Tech Briefs: Are you basically saying that you’re using existing technology but applying it in a way that's more economical and useful?
Professor Ershaghi: I think our contribution is more the following. Number one, it’s a proven technology, that people have stored air in salt domes. Our first contribution is that you don’t require a salt dome — as long as you have a saline aquifer, that could do the job. Number two, the impression is that this is costly because you have to drill the well. But we’ve shown that we could use existing wells that are destined for abandonment. That's the idea. So essentially use the idle wells, use a saline aquifer, and expand the technology to make it widely available, while reducing the liability to the states and the public for the well abandonment costs.
Tech Briefs: What about the energy lost in running the compressor?
Professor Ershaghi: Let's assume that you’re using a hundred-megawatt solar source. By the time you take that hundred megawatts and use it to produce compressed air, if you look at the energy balance, of course, you lose energy. So, you may have, a fraction of the megawatts that are available.
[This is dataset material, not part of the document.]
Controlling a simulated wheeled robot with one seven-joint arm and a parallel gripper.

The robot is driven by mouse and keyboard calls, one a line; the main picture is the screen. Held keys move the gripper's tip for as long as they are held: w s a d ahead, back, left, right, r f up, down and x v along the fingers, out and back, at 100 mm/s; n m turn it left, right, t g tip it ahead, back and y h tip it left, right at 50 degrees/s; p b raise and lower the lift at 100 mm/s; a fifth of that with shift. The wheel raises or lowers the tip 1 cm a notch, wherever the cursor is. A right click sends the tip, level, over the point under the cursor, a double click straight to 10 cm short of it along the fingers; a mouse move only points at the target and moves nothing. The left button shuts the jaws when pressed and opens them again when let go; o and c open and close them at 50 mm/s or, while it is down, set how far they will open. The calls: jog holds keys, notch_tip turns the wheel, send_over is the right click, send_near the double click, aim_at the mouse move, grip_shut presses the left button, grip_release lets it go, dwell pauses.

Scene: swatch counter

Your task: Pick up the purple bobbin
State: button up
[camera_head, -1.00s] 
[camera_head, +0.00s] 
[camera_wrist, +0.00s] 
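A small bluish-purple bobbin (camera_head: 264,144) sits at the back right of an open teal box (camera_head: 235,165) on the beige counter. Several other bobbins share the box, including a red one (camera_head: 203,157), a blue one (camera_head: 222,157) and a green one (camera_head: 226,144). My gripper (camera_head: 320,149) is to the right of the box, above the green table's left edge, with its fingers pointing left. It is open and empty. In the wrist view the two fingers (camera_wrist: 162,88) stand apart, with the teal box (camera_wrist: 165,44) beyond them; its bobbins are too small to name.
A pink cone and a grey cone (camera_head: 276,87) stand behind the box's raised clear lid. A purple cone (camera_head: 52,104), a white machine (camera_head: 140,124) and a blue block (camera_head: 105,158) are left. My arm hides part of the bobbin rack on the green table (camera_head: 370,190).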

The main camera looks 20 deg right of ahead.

But that's mother nature. The concept of entropy is that energy is always lost in any process where work is done. That's an area of research: how to minimize the losses.
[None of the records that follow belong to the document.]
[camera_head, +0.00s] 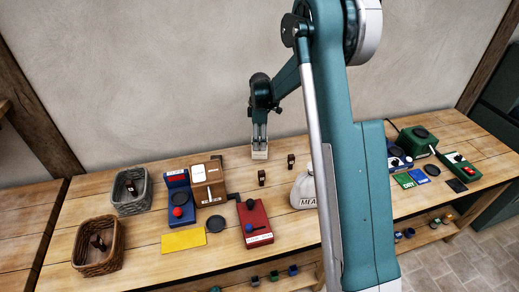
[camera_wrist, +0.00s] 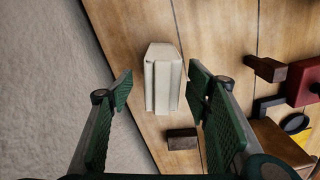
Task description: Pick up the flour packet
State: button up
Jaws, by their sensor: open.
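The flour packet (camera_wrist: 162,78) is a cream block with a folded top, standing on the wooden table in the wrist view. In the head view the packet (camera_head: 260,154) shows small near the table's back edge, just below my gripper (camera_head: 260,141). In the wrist view my gripper (camera_wrist: 161,90) is open. Its green finger pads lie to the left and right of the packet, with a visible gap on each side. Any print on the packet cannot be read.
Small dark wooden blocks (camera_head: 262,178) stand close by the packet. The wall (camera_head: 180,80) rises close behind the packet.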

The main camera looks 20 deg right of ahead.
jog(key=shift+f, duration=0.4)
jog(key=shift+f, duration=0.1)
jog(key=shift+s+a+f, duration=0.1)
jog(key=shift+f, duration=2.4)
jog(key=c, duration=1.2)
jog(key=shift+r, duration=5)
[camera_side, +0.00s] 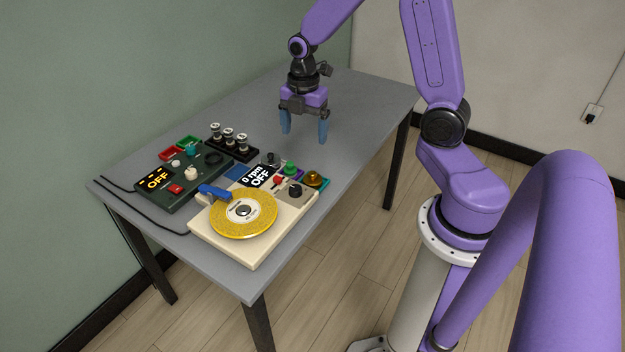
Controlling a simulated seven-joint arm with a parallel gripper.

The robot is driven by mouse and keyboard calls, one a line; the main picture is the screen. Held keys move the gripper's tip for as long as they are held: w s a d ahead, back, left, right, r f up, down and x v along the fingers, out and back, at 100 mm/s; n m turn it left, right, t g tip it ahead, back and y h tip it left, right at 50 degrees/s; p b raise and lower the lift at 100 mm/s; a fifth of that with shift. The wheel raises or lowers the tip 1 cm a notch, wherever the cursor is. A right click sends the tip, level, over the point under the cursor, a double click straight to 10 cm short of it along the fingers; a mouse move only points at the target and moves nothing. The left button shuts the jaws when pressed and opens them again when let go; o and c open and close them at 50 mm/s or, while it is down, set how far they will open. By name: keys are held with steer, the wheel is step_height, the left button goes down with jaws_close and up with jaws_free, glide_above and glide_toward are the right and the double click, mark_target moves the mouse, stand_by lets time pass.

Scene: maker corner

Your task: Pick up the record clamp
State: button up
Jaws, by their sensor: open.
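A cream turntable unit (252,256) lies on the grey table with a yellow record (262,224) on it. A small dark round piece (243,211) sits at the record's centre; it may be the record clamp. A black knob-like piece (295,191) stands on a grey square at the unit's right side, and I cannot tell for certain which of the two is the clamp. My gripper (304,134) points down with its blue fingers apart and empty. It hangs above the table, behind the unit, apart from both pieces.
A blue arm piece (215,193) reaches over the record's edge. A display reads "0 rpm OFF" (258,178), near an amber knob (314,179). A dark green control box (185,179) and a black rack of small cylinders (232,147) stand to the left. The table's far right is clear.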

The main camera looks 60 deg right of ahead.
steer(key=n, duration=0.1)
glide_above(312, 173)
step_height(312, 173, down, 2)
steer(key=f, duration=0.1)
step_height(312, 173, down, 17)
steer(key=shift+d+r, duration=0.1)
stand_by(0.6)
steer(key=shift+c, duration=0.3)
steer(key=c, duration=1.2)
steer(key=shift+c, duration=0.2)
So, after the 100 megawatts are converted to compressed air and it goes through the storage process and is returned, you might only have 60 megawatts that is usable. But it is better to go from 100 down to 60 than not generating any useful power at all.
Tech Briefs: Can you briefly describe how the overall operation would work.
Professor Ershaghi: In the Alabama facility, for a comparison, they use the return air to turn the compressor. When the air comes back, it has to be heated up to expand so they can use it. If you do that, you need to burn natural gas to produce the heat. We don't need that because we use a compressor to apply pressure to the water. It is the water pressure that operates the turbine.
Tech Briefs: How does the compressed air transfer its energy to the turbine?
Professor Ershaghi: The returned compressed air comes to the surface when needed, and it pressurizes the water in a high-pressure vertical container. The water pressure activates and runs the turbine. Kinetic energy for generating the electricity comes from the pressure of the compressed air.
Tech Briefs: What would be the economic incentives for building these systems?
Professor Ershaghi: First of all, we don't have to drill the well and go through the permitting process. In California, most of the oil and gas lands are fee lands. If I have title to a home on fee land, that means I own everything from the surface all the way down to the center of the earth. If it turns out that there is an oil field underneath my land, I can lease my rights for it to an oil company. This is generally in the form of a percentage of the income from what is produced each month.
The land owned by most oil companies is fee land. So, if I'm an operator, who owns a number of wells, some of which are economically unproductive, this could be a source of income. If I convert those abandoned wells to storage, I could charge a utility for the right to use them. The operator would then have a source of income from these non-producing wells. Meanwhile, the operators eliminate or postpone the abandonment cost.
This could also be a new source of income for landowners: leasing their subsurface rights to storage operators.
Utilities would find it worthwhile because they could reduce the amount of oil and gas they need to generate power.
Tech Briefs: Could there be underground disturbances, such as have occurred with fracking?
Professor Ershaghi: I'm glad you asked that question. There was a report from the National Resource Council summarizing research on the issue of whether fracking has caused earth tremors. Their conclusions were that there is no evidence that the actual practice of fracking caused the tremors. They concluded that minor earthquakes were caused by used waste fluids that are pumped into disposal wells. Continuously adding these fluids pressurizes the sand, thus changing the subsurface stress fields.
Tech Briefs: What are your next steps?
Professor Ershaghi: We will have a demonstration project, which will be funded by either utilities or oil companies. I expect that we could have a site by next fall. We have already identified some sites that would be ideal, at least for a demonstration. It might cost $22 million for a 5-megawatt generation facility, including further research on the interaction of oil and water. We will also be studying new materials, maybe putting in new tubing, maybe using composites, different types of cements. Our team includes electrical engineers, research scientists in groundwater, hydrologists, reservoir engineers, and composite engineers who will be working on optimizing the system. In addition, we will be studying site characterization, not only for proper geology but also for proximity to the electric power grid. We also intend to apply digital technologies for site monitoring.
An edited version of this interview appeared in the February 2021 issue of Tech Briefs.